◆ TASK GOAL
Print the lines of the data, starting with the first, up to and including the line where "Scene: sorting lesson" appears.

::::::::

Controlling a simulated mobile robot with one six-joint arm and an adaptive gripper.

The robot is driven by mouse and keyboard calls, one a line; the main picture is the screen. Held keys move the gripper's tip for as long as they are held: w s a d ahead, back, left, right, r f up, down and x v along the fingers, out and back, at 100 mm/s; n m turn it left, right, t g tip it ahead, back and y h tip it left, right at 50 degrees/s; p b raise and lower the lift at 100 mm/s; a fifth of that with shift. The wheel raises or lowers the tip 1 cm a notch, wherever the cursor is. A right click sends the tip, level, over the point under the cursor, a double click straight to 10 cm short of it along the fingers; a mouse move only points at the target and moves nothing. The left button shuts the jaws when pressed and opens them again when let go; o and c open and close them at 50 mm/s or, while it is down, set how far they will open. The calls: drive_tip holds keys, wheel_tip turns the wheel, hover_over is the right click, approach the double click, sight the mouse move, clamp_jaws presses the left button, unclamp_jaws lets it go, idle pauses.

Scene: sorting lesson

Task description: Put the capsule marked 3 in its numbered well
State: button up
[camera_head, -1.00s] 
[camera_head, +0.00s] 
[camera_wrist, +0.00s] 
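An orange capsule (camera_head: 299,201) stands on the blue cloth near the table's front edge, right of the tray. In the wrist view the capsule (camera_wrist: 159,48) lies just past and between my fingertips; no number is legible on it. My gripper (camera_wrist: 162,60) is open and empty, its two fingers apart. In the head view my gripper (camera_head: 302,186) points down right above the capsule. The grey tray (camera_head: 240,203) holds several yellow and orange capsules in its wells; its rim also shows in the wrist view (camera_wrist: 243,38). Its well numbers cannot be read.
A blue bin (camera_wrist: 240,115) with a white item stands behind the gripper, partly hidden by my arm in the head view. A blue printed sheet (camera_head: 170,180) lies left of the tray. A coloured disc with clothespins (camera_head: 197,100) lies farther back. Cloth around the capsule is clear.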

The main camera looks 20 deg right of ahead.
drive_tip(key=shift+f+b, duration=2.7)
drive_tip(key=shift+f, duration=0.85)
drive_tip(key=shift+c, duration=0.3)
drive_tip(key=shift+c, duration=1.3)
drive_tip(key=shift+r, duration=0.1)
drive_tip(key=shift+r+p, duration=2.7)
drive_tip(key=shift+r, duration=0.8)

::::::::

◆ RESULT FOR THIS TASK
Controlling a simulated mobile robot with one six-joint arm and an adaptive gripper.

The robot is driven by mouse and keyboard calls, one a line; the main picture is the screen. Held keys move the gripper's tip for as long as they are held: w s a d ahead, back, left, right, r f up, down and x v along the fingers, out and back, at 100 mm/s; n m turn it left, right, t g tip it ahead, back and y h tip it left, right at 50 degrees/s; p b raise and lower the lift at 100 mm/s; a fifth of that with shift. The wheel raises or lowers the tip 1 cm a notch, wherever the cursor is. A right click sends the tip, level, over the point under the cursor, a double click straight to 10 cm short of it along the fingers; a mouse move only points at the target and moves nothing. The left button shuts the jaws when pressed and opens them again when let go; o and c open and close them at 50 mm/s or, while it is down, set how far they will open. The calls: drive_tip holds keys, wheel_tip turns the wheel, hover_over is the right click, approach the double click, sight the mouse move, clamp_jaws presses the left button, unclamp_jaws lets it go, idle pauses.

Scene: sorting lesson

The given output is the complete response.